> **Exercise instructions**: Extract and list every line that contains the word "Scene".

> **Record list**:
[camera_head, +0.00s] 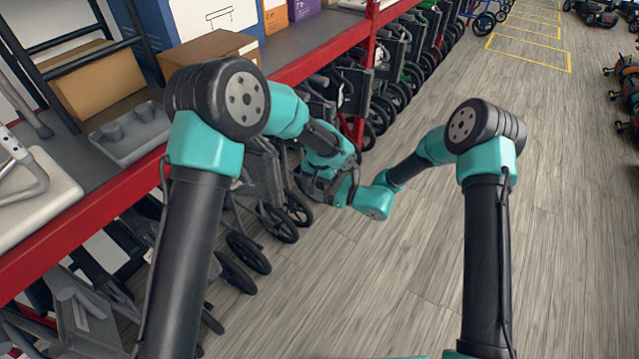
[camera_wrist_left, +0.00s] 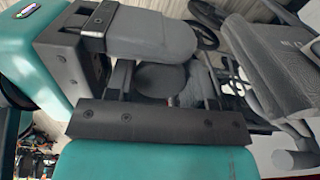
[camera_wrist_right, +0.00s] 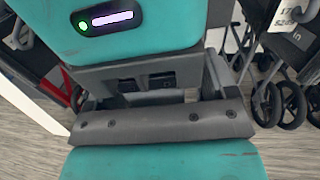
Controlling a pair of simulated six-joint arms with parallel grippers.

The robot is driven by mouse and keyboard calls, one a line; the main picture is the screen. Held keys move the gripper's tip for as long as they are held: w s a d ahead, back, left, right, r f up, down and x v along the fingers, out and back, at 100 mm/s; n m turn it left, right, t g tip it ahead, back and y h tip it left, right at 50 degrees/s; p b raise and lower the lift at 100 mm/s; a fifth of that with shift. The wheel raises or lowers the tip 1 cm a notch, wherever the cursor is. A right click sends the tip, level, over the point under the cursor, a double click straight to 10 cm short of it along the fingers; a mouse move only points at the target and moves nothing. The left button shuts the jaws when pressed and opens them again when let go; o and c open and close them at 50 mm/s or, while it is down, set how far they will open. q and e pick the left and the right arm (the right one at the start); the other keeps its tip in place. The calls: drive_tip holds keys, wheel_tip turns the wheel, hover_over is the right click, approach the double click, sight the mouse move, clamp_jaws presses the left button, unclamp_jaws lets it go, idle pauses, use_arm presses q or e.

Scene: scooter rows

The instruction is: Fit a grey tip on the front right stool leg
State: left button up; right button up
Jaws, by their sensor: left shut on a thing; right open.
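In the head view, a pale stool seat (camera_head: 45,205) lies on the shelf at the left edge, with bare metal legs (camera_head: 30,170) rising from it. I cannot tell which leg is the front right one. A grey tray (camera_head: 125,150) with raised cup-like shapes sits beside it. My left gripper (camera_wrist_left: 162,88) is shut on a dark grey rounded piece (camera_wrist_left: 158,80), perhaps a grey tip, partly hidden by the fingers. My right gripper (camera_wrist_right: 155,92) is open with no held thing visible. Both arm ends crowd together off the shelf's front; their fingertips are unclear in the head view.
The red shelf edge (camera_head: 80,215) runs diagonally. Cardboard boxes (camera_head: 205,50) and a black frame (camera_head: 60,60) stand on the shelf. Folded wheelchairs (camera_head: 270,190) line up below it.

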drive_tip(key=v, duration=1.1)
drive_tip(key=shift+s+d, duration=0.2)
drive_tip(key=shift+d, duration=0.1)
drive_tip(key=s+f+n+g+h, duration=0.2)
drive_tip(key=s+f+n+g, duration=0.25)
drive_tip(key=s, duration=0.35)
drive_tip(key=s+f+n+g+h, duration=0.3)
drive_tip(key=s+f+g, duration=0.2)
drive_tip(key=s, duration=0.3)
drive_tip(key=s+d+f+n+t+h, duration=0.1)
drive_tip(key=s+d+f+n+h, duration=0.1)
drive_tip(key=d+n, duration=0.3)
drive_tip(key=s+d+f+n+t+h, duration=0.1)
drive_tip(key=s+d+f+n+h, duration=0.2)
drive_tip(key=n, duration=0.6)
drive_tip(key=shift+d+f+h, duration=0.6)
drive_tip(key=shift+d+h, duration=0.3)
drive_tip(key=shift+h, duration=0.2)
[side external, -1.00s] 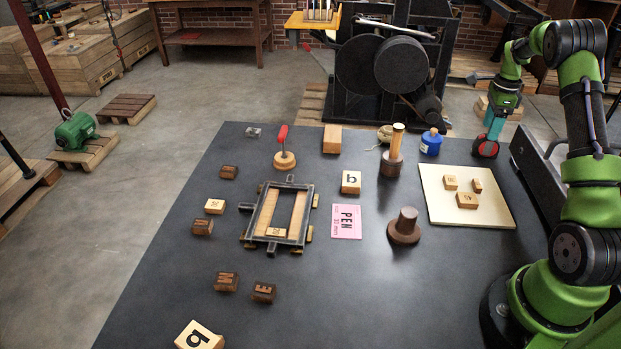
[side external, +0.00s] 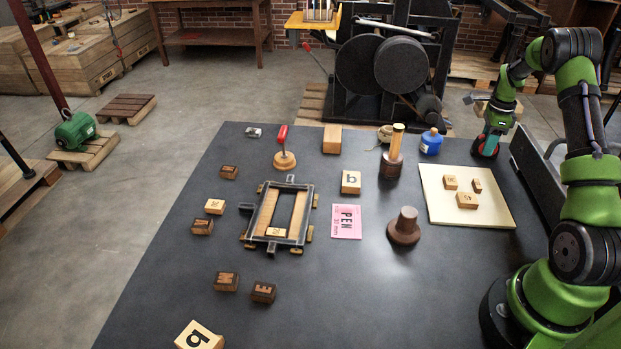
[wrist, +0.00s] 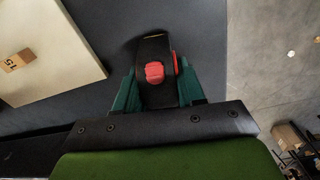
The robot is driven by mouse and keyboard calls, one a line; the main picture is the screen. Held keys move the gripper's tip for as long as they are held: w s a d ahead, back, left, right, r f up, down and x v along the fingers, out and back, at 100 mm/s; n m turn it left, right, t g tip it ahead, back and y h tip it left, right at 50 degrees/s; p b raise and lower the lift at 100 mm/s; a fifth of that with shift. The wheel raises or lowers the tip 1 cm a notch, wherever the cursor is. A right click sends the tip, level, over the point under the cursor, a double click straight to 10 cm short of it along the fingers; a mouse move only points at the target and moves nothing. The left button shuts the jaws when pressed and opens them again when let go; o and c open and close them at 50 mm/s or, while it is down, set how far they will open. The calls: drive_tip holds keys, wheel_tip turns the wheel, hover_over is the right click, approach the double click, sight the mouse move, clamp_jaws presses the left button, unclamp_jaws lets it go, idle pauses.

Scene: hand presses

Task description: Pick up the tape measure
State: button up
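The tape measure (side external: 486,146) is red and black and rests at the far right edge of the dark table. In the wrist view the tape measure (wrist: 155,72) is black with a red patch and a red right side. My gripper (side external: 492,138) points down over it. In the wrist view the teal fingers of my gripper (wrist: 158,88) stand apart, one on each side of the tape measure and very close to it. Firm contact cannot be made out. The lower part of the tape measure is hidden by my gripper.
A cream board (side external: 440,206) with several small wooden blocks lies near the tape measure. A blue bottle (side external: 431,143) and a wooden-handled tool (side external: 393,160) stand to its left. A dark knob-shaped piece (side external: 404,228) and a pink card (side external: 347,222) lie nearer the front.

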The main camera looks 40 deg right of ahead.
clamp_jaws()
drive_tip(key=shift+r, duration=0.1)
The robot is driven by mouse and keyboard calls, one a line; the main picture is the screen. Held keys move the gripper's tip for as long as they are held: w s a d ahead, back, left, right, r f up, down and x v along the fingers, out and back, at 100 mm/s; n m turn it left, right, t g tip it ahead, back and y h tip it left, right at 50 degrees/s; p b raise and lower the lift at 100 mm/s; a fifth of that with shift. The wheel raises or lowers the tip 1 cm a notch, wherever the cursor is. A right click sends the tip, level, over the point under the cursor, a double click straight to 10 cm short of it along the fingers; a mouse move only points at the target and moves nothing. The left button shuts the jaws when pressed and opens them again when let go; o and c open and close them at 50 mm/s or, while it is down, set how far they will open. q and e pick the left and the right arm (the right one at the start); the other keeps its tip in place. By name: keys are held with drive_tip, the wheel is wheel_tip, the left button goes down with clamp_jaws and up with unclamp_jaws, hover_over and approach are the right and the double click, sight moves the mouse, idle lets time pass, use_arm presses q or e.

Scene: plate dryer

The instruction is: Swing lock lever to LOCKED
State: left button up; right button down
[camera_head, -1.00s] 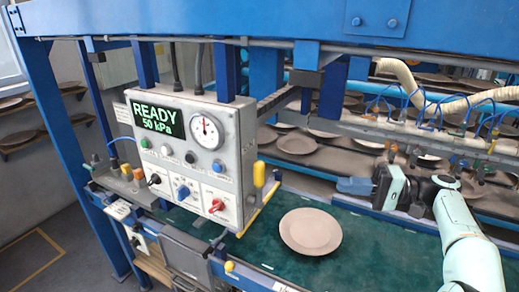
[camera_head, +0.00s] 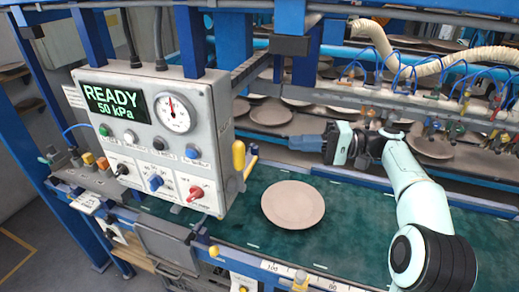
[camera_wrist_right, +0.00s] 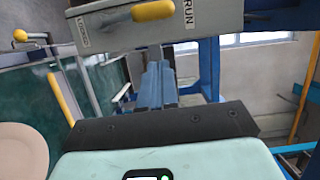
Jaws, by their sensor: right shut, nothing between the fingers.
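The lock lever (camera_head: 239,160) has a yellow grip and sits on the right side of the grey control box (camera_head: 212,122). In the right wrist view the lever's yellow grip (camera_wrist_right: 152,11) lies between a LOCKED label (camera_wrist_right: 82,30) and a RUN label (camera_wrist_right: 188,12), closer to RUN. My right gripper (camera_head: 292,143) is shut and empty, to the right of the box and apart from the lever. Its blue-grey fingers (camera_wrist_right: 156,84) point toward the box in the wrist view. My left gripper is not in view.
A round brown plate (camera_head: 293,204) lies on the green belt (camera_head: 350,225) below my right gripper. A yellow-sleeved bar (camera_head: 251,166) stands beside the box. Hoses and nozzles (camera_head: 440,105) run behind. The box display reads READY, 50 kPa.

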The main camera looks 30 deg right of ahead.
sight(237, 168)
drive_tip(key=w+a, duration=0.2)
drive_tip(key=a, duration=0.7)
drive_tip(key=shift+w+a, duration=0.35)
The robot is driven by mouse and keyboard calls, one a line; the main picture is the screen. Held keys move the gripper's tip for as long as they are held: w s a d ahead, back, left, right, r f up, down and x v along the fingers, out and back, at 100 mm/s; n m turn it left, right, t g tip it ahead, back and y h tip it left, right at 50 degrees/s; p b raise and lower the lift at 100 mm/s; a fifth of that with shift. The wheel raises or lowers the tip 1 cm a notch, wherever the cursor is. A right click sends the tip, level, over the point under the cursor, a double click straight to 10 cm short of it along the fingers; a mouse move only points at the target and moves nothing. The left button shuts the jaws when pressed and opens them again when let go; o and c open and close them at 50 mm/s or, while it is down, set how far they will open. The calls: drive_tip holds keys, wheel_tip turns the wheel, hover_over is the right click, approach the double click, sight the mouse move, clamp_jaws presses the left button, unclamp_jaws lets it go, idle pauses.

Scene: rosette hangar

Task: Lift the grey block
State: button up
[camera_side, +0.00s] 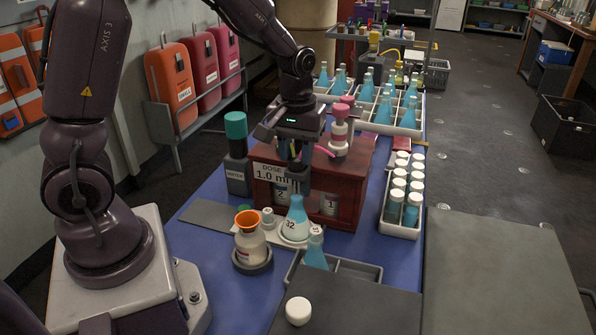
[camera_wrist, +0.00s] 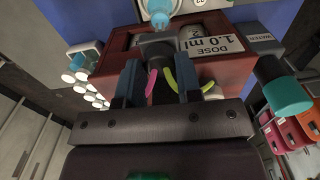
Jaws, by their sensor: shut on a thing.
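My gripper (camera_side: 297,178) points down in front of the red-brown dose box, just above the flask marked 32. In the wrist view its two blue-grey fingers (camera_wrist: 159,80) are closed on a dark grey block (camera_wrist: 157,46) between them. The block's lower end is close to the neck of the blue-filled flask (camera_side: 297,219); I cannot tell whether they touch. The flask stands upright on a white round plate (camera_side: 293,240), and its top shows in the wrist view (camera_wrist: 162,18). The fingers hide much of the block.
The dose box (camera_side: 348,190) stands close behind my gripper, with a pink-capped bottle (camera_side: 338,132) on top. An orange-funnelled bottle (camera_side: 249,238) and another blue flask (camera_side: 316,250) stand nearby. A teal-capped water bottle (camera_side: 237,150) is left; a rack of white-capped vials (camera_side: 402,230) is right.

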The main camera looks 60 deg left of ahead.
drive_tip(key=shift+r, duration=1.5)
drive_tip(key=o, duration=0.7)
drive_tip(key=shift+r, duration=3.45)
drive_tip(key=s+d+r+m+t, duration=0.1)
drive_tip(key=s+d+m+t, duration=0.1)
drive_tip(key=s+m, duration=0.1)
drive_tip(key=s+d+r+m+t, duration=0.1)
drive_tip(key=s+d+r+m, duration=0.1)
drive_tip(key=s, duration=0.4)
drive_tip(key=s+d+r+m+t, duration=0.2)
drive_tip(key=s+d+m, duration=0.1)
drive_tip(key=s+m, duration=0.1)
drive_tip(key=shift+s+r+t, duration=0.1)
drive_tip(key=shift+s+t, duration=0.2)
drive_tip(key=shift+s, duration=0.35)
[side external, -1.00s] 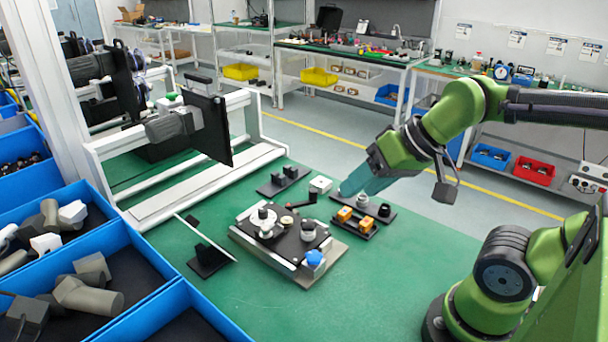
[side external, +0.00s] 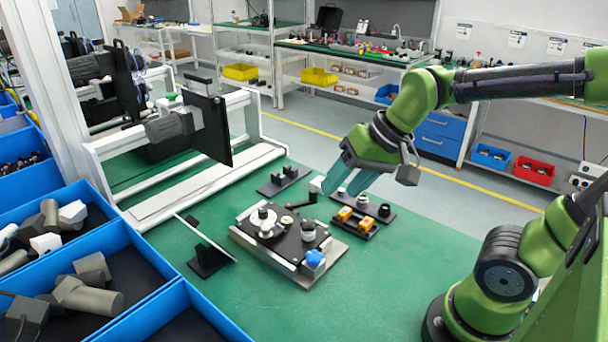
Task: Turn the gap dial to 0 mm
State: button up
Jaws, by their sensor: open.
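A grey plate fixture (side external: 330,277) on the green table carries several dial-like parts. These are a white disc with a post (side external: 263,217), a grey and black knob (side external: 308,230) and a blue knob (side external: 314,257). A black lever (side external: 300,202) lies at its far edge. I cannot tell which part is the gap dial, and no scale marks are readable. My gripper (side external: 340,191) is open, with two teal fingers pointing down and left. It is above and behind the fixture on the right, touching none of the dials. Nothing shows between the fingers.
A small black stand (side external: 270,188) and a white box (side external: 316,184) are further back. Blue bins (side external: 135,262) line the left. Front table is clear.

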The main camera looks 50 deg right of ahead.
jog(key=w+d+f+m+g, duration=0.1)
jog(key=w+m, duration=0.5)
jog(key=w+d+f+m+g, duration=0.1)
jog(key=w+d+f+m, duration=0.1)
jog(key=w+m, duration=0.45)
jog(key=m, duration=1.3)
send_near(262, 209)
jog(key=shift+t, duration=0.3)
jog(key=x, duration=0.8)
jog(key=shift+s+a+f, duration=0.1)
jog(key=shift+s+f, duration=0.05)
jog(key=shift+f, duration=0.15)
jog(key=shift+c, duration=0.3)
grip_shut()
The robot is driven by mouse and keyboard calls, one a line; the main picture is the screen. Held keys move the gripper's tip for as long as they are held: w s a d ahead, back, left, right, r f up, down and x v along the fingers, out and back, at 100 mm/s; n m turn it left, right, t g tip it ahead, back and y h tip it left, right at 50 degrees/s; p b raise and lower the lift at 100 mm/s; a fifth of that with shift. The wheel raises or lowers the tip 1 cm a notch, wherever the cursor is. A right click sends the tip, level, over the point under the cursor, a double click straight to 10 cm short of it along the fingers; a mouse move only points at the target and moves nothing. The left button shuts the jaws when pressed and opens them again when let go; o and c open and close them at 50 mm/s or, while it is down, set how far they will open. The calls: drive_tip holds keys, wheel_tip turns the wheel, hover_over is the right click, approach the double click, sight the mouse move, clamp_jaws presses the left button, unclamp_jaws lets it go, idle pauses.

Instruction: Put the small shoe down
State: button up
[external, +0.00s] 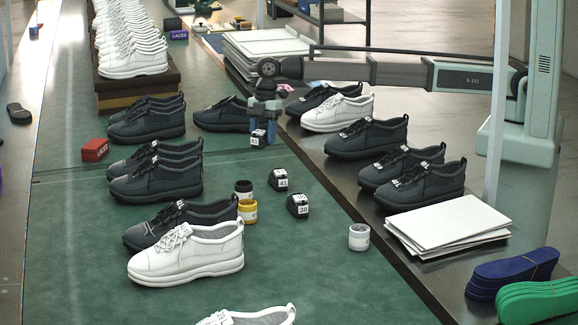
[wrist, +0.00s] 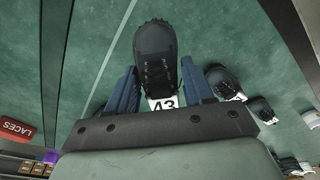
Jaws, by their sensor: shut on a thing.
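The small shoe (external: 258,140), black with a white tag reading 43, is between the blue fingers of my gripper (external: 263,130). In the wrist view the small shoe (wrist: 156,50) shows its dark top and toe, with the tag near my palm. My gripper (wrist: 158,88) is shut on it, one finger on each side. The shoe is low over the green mat (external: 320,275); I cannot tell whether its sole touches. Two similar small shoes stand nearer the camera, one tagged 41 (external: 278,180) and one tagged 38 (external: 297,205).
Dark full-size shoes (external: 157,178) line the left, with a white shoe (external: 187,256) in front. A yellow jar (external: 247,211), a white jar (external: 359,237) and a red LACES box (external: 95,150) stand nearby.

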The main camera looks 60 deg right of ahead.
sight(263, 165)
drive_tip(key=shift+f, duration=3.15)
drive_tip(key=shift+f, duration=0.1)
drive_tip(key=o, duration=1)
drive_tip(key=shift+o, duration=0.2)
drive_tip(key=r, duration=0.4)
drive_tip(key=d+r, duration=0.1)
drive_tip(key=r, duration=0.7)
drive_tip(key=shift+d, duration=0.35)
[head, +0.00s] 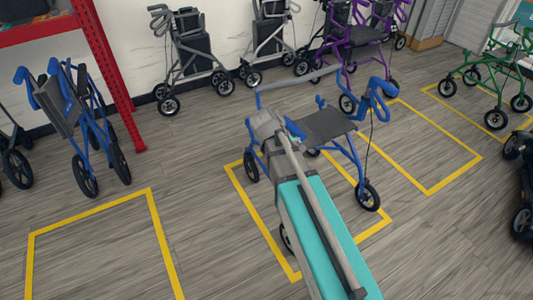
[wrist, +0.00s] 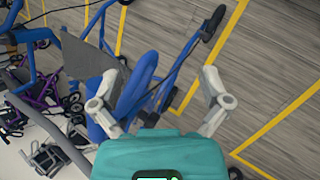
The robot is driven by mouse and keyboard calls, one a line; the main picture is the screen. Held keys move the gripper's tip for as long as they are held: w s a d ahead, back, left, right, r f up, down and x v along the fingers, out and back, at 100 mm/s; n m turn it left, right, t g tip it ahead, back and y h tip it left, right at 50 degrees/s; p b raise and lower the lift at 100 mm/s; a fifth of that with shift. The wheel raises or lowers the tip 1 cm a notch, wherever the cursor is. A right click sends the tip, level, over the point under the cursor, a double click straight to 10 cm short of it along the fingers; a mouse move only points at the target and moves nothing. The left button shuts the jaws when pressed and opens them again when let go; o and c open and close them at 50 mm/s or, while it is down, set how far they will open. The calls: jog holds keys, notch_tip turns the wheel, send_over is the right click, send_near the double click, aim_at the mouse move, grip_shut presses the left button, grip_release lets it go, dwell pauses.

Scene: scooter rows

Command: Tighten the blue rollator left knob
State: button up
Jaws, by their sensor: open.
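The blue rollator (head: 326,124) stands unfolded in a yellow-outlined floor bay in the head view, with a dark grey seat and blue handles. My arm covers its near left part. In the wrist view its blue frame (wrist: 178,75) crosses the picture, and a thick blue part (wrist: 136,88) lies close to the left finger. My gripper (wrist: 159,76) is open, its two grey fingers wide apart, with nothing clasped between them. I cannot make out the left knob in either view; whether the left finger touches the blue part is unclear.
A folded blue rollator (head: 75,115) stands at left beside a red rack post (head: 107,75). Grey rollators (head: 190,55) and a purple one (head: 355,35) line the wall. A green one (head: 497,70) stands at right. Yellow bays at left and right have clear floor.

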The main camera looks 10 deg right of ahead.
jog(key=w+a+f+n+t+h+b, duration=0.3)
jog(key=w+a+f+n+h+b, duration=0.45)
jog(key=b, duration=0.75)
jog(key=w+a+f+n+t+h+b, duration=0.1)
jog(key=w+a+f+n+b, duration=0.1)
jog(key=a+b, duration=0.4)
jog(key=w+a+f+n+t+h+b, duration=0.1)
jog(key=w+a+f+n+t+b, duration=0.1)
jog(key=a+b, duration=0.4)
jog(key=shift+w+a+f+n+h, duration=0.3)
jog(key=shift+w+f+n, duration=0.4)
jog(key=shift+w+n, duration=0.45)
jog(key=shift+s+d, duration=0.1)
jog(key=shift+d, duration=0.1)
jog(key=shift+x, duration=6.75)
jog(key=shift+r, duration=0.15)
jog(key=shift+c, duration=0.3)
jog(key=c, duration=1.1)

> **Solution for this exercise**:
Scene: scooter rows
Scene: hand presses
Scene: plate dryer
Scene: rosette hangar
Scene: scooter rows

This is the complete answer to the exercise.